Friday 10 January 2014

DECOLONISING THE MIND BY NGUGI WA THIOG'O

Reviewed by
Matthew Ujah Peter

Wa Thiongo'o writes of two mutually opposed forces in Africa today: an imperialist tradition on one hand, and a resistance tradition on the other. Decolonizing the Mind is an interesting book that address significant issues, and Ngugi's presentation is consistently engaging. Though aspects are already dated, it can still serve as the basis for fruitful discussion of a subject that continues to be of interest. According to him imperialism continues after the colonial period.Ngugi maintain that it is important to reach an audience in the language of its heritage, but one of the difficulties with that is that it is financially difficult to publish in local languages in Africa. The state of publishing is deplorable through much of the continent, and writers are drawn to English and French also because the audiences they want to reach are often Western ones. It is terribly disappointing how difficult it is to find any books by African authors originally written in an African language. There are a few, but they are very few. Ngugi is to be lauded for his efforts in this book and for his willingness to stand up for what he believes. Would that more followed his example.


Clearly there is a need to create a literature that conveyed the true African experience -- from the perspective of the local, not the visitor or outsider. The local language is an integral part of conveying that experience, often because much of local tradition has been preserved in that language -- for example, in the songs and stories that have been passed down through oral tradition.In the second chapter of this book, The Language of African Theatre, Ngugi describes his experiences at the Kamiriithu Community Education and Culture Centre, and the efforts to stage drama there in Gikuyu. Ngugi convincingly shows the benefits of working in the local language, and within local traditions, as the entire community works together to create and shape a play. Ngugi's basic arguments are largely convincing, and his personal experiences, related to explain how he learned and changed his views, make the entire book an interesting read.

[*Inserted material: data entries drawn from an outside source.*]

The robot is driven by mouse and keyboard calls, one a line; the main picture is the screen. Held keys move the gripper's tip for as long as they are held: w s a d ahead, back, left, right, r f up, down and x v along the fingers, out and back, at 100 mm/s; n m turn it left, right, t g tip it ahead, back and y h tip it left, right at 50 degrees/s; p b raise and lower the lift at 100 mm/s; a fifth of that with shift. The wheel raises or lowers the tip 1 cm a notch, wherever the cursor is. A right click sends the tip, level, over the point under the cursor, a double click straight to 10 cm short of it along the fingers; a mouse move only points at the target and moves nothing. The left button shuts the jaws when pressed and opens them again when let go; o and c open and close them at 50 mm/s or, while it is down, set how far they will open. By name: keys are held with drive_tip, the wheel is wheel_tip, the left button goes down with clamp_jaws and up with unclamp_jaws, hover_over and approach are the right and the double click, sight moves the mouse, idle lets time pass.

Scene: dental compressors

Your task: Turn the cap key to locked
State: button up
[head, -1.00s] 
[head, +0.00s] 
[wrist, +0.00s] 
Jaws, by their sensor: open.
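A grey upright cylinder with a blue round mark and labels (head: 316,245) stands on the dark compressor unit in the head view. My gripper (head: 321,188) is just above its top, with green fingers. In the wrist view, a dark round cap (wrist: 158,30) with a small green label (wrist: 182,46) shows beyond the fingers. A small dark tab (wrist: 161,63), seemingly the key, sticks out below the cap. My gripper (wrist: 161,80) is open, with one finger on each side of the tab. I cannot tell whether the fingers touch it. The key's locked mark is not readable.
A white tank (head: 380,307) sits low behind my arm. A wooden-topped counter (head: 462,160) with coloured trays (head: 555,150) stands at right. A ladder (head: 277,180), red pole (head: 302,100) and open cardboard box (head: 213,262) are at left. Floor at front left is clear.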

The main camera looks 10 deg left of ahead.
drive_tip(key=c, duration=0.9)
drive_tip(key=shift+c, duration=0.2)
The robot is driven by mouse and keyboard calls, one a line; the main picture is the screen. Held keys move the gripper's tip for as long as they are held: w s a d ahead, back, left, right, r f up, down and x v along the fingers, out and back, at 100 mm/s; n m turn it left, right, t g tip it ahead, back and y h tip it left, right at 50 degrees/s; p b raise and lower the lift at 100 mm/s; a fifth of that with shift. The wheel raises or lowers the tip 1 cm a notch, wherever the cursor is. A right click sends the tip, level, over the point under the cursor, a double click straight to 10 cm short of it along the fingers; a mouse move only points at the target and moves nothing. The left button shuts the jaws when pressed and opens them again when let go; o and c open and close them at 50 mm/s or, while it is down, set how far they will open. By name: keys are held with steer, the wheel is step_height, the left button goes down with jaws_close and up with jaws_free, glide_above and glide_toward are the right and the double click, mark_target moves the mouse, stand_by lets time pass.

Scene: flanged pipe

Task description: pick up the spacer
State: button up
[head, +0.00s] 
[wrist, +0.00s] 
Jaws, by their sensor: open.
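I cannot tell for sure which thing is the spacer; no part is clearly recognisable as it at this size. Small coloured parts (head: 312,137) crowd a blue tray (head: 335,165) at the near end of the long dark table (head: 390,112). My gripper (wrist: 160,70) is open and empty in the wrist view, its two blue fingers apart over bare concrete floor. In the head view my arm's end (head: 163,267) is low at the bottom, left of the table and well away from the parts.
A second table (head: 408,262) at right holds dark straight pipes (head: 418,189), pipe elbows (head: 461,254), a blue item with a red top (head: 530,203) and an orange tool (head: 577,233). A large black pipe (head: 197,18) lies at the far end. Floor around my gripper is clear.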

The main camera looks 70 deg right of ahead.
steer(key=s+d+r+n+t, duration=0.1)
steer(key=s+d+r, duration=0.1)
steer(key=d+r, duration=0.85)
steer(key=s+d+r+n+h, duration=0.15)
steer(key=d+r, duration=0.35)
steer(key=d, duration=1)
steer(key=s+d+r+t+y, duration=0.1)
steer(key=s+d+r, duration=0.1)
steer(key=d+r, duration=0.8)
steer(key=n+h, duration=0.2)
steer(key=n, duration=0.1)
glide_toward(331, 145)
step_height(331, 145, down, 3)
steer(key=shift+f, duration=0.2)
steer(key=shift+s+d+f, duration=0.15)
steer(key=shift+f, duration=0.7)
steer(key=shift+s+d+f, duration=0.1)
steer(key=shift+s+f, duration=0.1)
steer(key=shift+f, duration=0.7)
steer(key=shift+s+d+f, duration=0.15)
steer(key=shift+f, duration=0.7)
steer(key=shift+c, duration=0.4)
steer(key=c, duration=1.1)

Ngugi rightly complains that an educational efforts that embraced essentially only foreign works (not only foreign in language, but also in culture) was destructive "Thus language and literature were taking us further and further from ourselves to other selves, from our world to other worlds" he opined. Ngugi argues that colonization was not simply a process of physical force. Rather, "the bullet was the means of physical subjugation. Language was the means of the spiritual subjugation." In Kenya, colonization propagated English as the language of education and as a result, orature in Kenyan indigenous languages withered away. This was devastating to African literature because, as Ngugi writes, "language carries culture and culture carries (particularly through orature and literature) the entire body of values by which we perceive ourselves and our place in the world." Therefore, how can the African experience be expressed properly in another language?